D’ailleurs, pour avoir le sentiment de se trouver dans l’impasse, il ne fallait pas aller bien loin. Par exemple, étant reporter débutant, j’ai eu cette impression à la gare de Tchita (Sibérie du sud-est) où s’est rendu en train Leonid Brejnev. Il est descendu avec difficulté sur le quai, a regardé autour de lui et… s’est mis à clopiner dans la direction opposée des personnes qui l’accueillaient. Les autorités locales et les meilleurs ouvriers qui l’accueillaient avec du pain et du sel, selon la tradition russe, étaient ébahis, puis se sont mis à courir derrière lui. Ils l’ont rattrapé, essoufflés, près de la dernière voiture du train.

Effectivement, il est impossible de vivre ainsi. Un cas rare dans l’histoire russe: les autorités et la population sont tombées d’accord. C’est la raison pour laquelle le terme de "perestroïka" lancé dans la foule n’a pas seulement touché l’élite, mais a provoqué des mouvements tectoniques. Ils étaient si puissants qu’ils ont entraîné avec eux des réalisations évidentes, des idées sensées, et des notions décentes telles que la démocratie, la transparence et la liberté, en les transformant en Russie en injures.

"Parole, parole, parole…" Une vielle chanson où sous les murmures d’Alain Delon Dalida suggère aux filles crédules de ne pas croire les paroles de séduction. A première vue, c’est une chanson, mais elle convient parfaitement pour un sermon politique. Méfiez-vous des belles paroles agréables à l’ouïe, qui tranchent comme un couteau l’âme qui se tourmente dans la langueur du printemps! Qui sont capables en un instant historique de changer le mode de vie et les principes moraux et spirituels d’un immense pays. Et par la même occasion ses frontières, voire même l’ordre mondial.

Aujourd’hui, avec le recul, il est facile de blâmer Gorbatchev, qui a annoncé la perestroïka, d’irréflexion et de passage chaotique d’un slogan à l’autre. D’avoir cherché la sortie de l’impasse sur la voie du socialisme. D’avoir gaspillé stupidement un capital qui n’a pas de prix: l’enthousiasme populaire et le soutien des millions de citoyens. Et ce seront des reproches justifiés. Mais pourquoi lorsqu’on se souvient du printemps de 1986 et de quelques autres années de perestroïka, on a une soudaine envie d’y revenir et de faire une autre tentative. Comme dans le film Stalker (réalisé par Andreï Tarkovski, ndlr).

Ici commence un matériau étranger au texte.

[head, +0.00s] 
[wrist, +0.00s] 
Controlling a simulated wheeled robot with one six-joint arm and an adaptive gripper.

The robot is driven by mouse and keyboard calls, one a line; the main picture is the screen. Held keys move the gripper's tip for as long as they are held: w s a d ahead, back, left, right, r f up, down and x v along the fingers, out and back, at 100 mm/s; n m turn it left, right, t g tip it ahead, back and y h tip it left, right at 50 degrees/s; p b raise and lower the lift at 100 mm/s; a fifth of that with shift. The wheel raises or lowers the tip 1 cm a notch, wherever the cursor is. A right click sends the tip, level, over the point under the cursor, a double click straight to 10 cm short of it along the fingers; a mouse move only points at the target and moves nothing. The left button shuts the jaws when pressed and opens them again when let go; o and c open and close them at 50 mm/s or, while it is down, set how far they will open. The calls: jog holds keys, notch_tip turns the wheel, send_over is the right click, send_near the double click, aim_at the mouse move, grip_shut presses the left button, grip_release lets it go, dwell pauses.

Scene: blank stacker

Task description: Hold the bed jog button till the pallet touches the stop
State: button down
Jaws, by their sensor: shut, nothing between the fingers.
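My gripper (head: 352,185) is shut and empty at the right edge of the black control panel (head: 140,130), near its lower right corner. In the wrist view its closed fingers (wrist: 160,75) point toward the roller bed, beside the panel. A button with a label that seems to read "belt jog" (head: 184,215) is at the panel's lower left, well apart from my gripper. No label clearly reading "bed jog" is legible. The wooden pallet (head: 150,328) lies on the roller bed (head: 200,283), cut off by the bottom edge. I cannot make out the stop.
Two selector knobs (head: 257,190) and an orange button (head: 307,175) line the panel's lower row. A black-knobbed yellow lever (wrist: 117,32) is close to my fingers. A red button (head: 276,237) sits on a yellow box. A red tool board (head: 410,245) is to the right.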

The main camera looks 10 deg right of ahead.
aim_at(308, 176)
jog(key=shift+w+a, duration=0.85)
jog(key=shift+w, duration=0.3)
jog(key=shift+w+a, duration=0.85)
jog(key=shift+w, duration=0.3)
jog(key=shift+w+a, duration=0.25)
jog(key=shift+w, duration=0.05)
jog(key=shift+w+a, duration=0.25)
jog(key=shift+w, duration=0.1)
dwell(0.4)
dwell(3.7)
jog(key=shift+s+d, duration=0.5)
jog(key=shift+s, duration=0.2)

Etrangement, à l’époque l’Etat s’écroulait, la terre se dérobait sous les pieds, mais dans leur for intérieur les gens gardaient l’espoir et même la conviction: ce n’est rien, on y arrivera, on s’en sortira, on guérira les blessures et on aura le temps de vivre dans un nouveau pays reconstruit. Je ne sais pas ce que vous en pensez, mais cette conviction me manque beaucoup aujourd’hui.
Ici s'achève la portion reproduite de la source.